[GIVEN PROBLEM]: Would you transcribe the listing that follows, character for character, and omit its images?
┌────────
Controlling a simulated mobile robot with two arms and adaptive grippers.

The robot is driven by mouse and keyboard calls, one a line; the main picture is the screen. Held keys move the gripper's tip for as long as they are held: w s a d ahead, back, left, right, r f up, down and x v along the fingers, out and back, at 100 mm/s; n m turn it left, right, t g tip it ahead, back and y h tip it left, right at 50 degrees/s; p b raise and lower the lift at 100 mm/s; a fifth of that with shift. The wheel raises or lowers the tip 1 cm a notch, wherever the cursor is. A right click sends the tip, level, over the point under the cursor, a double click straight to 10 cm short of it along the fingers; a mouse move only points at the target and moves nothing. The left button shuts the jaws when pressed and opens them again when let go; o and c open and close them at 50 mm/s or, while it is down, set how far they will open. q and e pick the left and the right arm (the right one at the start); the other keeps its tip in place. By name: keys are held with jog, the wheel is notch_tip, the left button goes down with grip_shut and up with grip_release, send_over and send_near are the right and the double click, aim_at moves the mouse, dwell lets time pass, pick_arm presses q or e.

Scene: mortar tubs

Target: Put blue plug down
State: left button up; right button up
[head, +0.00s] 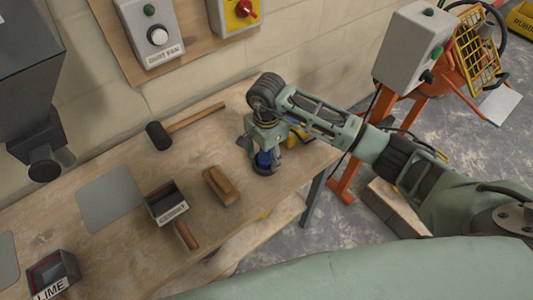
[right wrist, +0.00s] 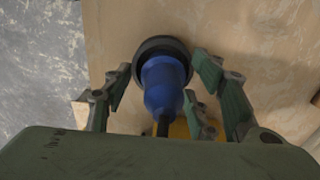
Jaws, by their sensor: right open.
└────────
[WRITTEN ANSWER]:
Controlling a simulated mobile robot with two arms and adaptive grippers.

The robot is driven by mouse and keyboard calls, one a line; the main picture is the screen. Held keys move the gripper's tip for as long as they are held: w s a d ahead, back, left, right, r f up, down and x v along the fingers, out and back, at 100 mm/s; n m turn it left, right, t g tip it ahead, back and y h tip it left, right at 50 degrees/s; p b raise and lower the lift at 100 mm/s; a fifth of that with shift. The wheel raises or lowers the tip 1 cm a notch, wherever the cursor is. A right click sends the tip, level, over the point under the cursor, a double click straight to 10 cm short of it along the fingers; a mouse move only points at the target and moves nothing. The left button shuts the jaws when pressed and opens them again when let go; o and c open and close them at 50 mm/s or, while it is down, set how far they will open. q and e pick the left and the right arm (the right one at the start); the other keeps its tip in place. By name: keys are held with jog, the wheel is notch_tip, the left button goes down with grip_shut and up with grip_release, send_over and send_near are the right and the double click, aim_at moves the mouse, dwell lets time pass, pick_arm presses q or e.

Scene: mortar tubs

Target: Put blue plug down
State: left button up; right button up
[head, +0.00s] 
[right wrist, +0.00s] 
Jaws, by their sensor: right open.

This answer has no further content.